While the lower valleys of the Gyarong are defined by their stone towers and the rugged eastern marches of Kham by their warriors, the high-altitude plateau of Yushu (Gyegu) holds a different kind of prestige. Situated in the heart of the Sanjiangyuan region—where the Yangtze, Yellow, and Mekong rivers originate—Yushu served for centuries as one of the most vital strategic hubs on the Ancient Tea Horse Road (Chamagudao). This “Southern Silk Road” was a sprawling network of caravan trails that facilitated the exchange of Chinese tea for sturdy Tibetan warhorses, and Yushu was the essential link connecting Sichuan, Qinghai, and Central Tibet.
Historically known as Gyegu, the city’s significance was born from its geography. It sat at the junction of two massive trade arteries: the route leading east into the tea-growing regions of Sichuan and the route leading north toward Xining and the Silk Road. Because of this, Gyegu evolved into more than just a rest stop; it became a cosmopolitan trade center where the nomadic culture of the plateau met the mercantile world of inland China. Caravans arriving from the lowlands would often spend weeks here, resting their animals and bracing for the final, grueling trek toward Lhasa.

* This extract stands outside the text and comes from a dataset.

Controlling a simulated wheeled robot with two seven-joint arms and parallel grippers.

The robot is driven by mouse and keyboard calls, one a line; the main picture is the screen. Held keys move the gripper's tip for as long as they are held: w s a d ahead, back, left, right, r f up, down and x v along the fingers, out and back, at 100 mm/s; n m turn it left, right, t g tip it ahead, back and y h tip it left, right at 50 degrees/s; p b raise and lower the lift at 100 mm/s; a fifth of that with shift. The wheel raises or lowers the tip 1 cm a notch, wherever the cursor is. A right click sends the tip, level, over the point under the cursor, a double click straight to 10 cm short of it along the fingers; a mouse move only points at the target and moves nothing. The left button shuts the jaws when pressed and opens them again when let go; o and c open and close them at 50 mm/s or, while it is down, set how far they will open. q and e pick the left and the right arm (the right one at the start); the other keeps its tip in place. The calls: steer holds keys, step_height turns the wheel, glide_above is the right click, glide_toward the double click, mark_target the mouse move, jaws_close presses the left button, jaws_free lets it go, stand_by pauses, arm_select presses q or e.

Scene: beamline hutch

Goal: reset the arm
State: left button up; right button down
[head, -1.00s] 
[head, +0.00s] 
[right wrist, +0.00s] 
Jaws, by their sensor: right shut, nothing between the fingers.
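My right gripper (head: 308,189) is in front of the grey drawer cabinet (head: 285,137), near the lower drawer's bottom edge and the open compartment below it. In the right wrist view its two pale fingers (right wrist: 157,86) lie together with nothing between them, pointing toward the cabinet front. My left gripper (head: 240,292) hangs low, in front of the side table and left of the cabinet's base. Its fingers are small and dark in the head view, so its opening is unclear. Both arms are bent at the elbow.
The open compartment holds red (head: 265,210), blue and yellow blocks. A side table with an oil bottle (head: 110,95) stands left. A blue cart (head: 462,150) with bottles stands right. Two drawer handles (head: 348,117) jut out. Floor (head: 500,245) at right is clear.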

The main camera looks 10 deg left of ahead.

The trade at Yushu was anchored by the “Tea-for-Horse” exchange. The Chinese dynasties, particularly during the Song and Ming eras, were in desperate need of robust Tibetan ponies to bolster their imperial armies against northern invaders. In return, Tibetans sought the nutrient-dense tea bricks produced in Sichuan and Yunnan, which were essential for surviving the cold, high-altitude climate. Yushu became the primary market for this commerce in Northern Kham, where thousands of horses were traded annually for tons of compressed “dark tea.” This economic engine fueled the growth of massive monastic complexes, which functioned as both spiritual centers and secure warehouses for the valuable goods passing through the valley.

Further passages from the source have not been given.